JAMES ATKINSON: According to Matthew, one of the most pleasing developments in Australian winemaking has been the drive towards aromatic lift and vivacity, which was very much evident in The Great Australian Red wines we saw that day, versus wines showing what people in the industry unflatteringly term a ‘dead fruit’ character.

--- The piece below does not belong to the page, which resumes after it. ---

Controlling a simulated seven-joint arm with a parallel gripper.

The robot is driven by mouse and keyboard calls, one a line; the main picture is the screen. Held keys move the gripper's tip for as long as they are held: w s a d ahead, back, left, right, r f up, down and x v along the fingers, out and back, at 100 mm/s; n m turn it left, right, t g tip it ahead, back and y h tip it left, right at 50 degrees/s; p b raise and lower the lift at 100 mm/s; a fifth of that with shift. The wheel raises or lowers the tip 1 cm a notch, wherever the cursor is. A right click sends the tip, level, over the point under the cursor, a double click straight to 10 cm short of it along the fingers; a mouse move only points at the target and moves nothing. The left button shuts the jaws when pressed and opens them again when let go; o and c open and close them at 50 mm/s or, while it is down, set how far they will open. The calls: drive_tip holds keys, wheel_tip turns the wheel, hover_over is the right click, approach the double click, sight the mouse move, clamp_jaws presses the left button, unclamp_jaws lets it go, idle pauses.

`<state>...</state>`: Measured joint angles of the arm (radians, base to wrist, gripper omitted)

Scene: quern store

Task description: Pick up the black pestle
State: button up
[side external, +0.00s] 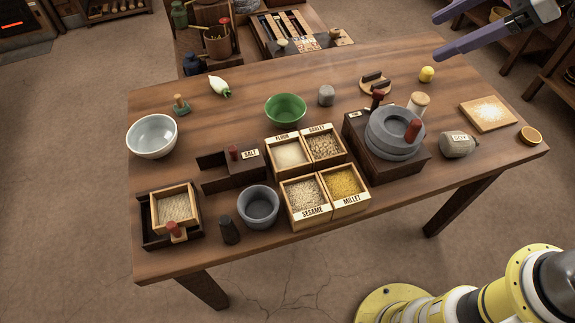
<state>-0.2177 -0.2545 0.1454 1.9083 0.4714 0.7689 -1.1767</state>
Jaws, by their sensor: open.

MATTHEW JUKES: I mean, I was taught about those sort of … taught because I didn’t know anything. Way, way, way back at when I started coming here and the expression told to me was dead fruit. And we talk about dead fruit, that is not an attractive term. And I knew what it meant and I didn’t like it anyway. And I associated dead fruit with dead fruit, and I didn’t want to see it anymore. And I think that the word’s got around now. And I think that lift is very important. Aromatic lift and vivacity is important, regardless of the size and the timbre of the wines.